EXERCISE PROMPT – Transcribe the records below exactly.

RECORDS FOR THE TASK –
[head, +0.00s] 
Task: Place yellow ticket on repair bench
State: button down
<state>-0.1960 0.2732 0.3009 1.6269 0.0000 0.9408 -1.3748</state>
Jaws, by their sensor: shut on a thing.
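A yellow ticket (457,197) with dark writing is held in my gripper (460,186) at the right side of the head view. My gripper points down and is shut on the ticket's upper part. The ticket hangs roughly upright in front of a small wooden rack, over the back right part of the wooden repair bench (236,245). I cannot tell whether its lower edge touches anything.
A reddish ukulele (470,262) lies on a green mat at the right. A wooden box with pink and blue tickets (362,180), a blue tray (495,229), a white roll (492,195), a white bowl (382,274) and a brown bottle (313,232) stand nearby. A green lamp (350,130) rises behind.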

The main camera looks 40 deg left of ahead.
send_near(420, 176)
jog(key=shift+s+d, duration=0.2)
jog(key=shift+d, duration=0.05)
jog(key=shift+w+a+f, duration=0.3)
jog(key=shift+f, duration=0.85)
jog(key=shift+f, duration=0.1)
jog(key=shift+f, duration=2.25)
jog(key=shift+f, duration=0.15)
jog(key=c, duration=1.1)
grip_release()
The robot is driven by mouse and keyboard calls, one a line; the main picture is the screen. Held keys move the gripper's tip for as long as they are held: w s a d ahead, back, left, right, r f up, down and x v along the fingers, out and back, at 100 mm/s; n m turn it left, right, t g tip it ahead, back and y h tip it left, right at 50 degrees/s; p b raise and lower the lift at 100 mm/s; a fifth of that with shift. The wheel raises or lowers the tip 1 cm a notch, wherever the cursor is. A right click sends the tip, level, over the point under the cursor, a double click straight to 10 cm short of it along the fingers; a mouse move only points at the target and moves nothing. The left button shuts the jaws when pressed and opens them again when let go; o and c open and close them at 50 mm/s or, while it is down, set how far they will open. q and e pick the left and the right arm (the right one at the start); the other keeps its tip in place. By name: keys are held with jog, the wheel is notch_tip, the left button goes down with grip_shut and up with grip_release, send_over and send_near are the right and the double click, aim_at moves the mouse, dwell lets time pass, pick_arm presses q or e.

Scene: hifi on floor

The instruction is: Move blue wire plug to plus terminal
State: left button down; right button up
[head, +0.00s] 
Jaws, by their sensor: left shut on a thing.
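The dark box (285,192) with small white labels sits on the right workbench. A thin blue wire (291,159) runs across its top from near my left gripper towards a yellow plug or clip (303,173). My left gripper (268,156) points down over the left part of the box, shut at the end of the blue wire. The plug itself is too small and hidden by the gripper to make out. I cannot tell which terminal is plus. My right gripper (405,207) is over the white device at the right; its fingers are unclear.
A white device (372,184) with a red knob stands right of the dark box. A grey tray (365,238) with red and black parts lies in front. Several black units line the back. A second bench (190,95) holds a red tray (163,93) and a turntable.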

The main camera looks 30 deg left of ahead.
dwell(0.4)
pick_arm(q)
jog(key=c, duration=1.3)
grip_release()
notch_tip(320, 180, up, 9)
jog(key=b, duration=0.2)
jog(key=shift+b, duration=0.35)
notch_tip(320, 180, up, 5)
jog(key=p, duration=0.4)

CORRECT RESULT –
[head, +0.00s] 
Task: Place yellow ticket on repair bench
State: button down
<state>-0.1960 0.2732 0.3009 1.6269 0.0000 0.9408 -1.3748</state>
Jaws, by their sensor: shut on a thing.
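A yellow ticket (457,197) with dark writing is held in my gripper (460,186) at the right side of the head view. My gripper points down and is shut on the ticket's upper part. The ticket hangs roughly upright in front of a small wooden rack, over the back right part of the wooden repair bench (236,245). I cannot tell whether its lower edge touches anything.
A reddish ukulele (470,262) lies on a green mat at the right. A wooden box with pink and blue tickets (362,180), a blue tray (495,229), a white roll (492,195), a white bowl (382,274) and a brown bottle (313,232) stand nearby. A green lamp (350,130) rises behind.

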The main camera looks 40 deg left of ahead.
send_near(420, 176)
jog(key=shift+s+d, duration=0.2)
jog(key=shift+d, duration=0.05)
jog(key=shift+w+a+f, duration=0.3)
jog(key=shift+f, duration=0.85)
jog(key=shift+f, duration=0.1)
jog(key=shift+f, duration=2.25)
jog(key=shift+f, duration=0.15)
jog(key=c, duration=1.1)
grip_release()
The robot is driven by mouse and keyboard calls, one a line; the main picture is the screen. Held keys move the gripper's tip for as long as they are held: w s a d ahead, back, left, right, r f up, down and x v along the fingers, out and back, at 100 mm/s; n m turn it left, right, t g tip it ahead, back and y h tip it left, right at 50 degrees/s; p b raise and lower the lift at 100 mm/s; a fifth of that with shift. The wheel raises or lowers the tip 1 cm a notch, wherever the cursor is. A right click sends the tip, level, over the point under the cursor, a double click straight to 10 cm short of it along the fingers; a mouse move only points at the target and moves nothing. The left button shuts the jaws when pressed and opens them again when let go; o and c open and close them at 50 mm/s or, while it is down, set how far they will open. q and e pick the left and the right arm (the right one at the start); the other keeps its tip in place. By name: keys are held with jog, the wheel is notch_tip, the left button goes down with grip_shut and up with grip_release, send_over and send_near are the right and the double click, aim_at moves the mouse, dwell lets time pass, pick_arm presses q or e.

Scene: hifi on floor

The instruction is: Move blue wire plug to plus terminal
State: left button down; right button up
[head, +0.00s] 
Jaws, by their sensor: left shut on a thing.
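The dark box (285,192) with small white labels sits on the right workbench. A thin blue wire (291,159) runs across its top from near my left gripper towards a yellow plug or clip (303,173). My left gripper (268,156) points down over the left part of the box, shut at the end of the blue wire. The plug itself is too small and hidden by the gripper to make out. I cannot tell which terminal is plus. My right gripper (405,207) is over the white device at the right; its fingers are unclear.
A white device (372,184) with a red knob stands right of the dark box. A grey tray (365,238) with red and black parts lies in front. Several black units line the back. A second bench (190,95) holds a red tray (163,93) and a turntable.

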The main camera looks 30 deg left of ahead.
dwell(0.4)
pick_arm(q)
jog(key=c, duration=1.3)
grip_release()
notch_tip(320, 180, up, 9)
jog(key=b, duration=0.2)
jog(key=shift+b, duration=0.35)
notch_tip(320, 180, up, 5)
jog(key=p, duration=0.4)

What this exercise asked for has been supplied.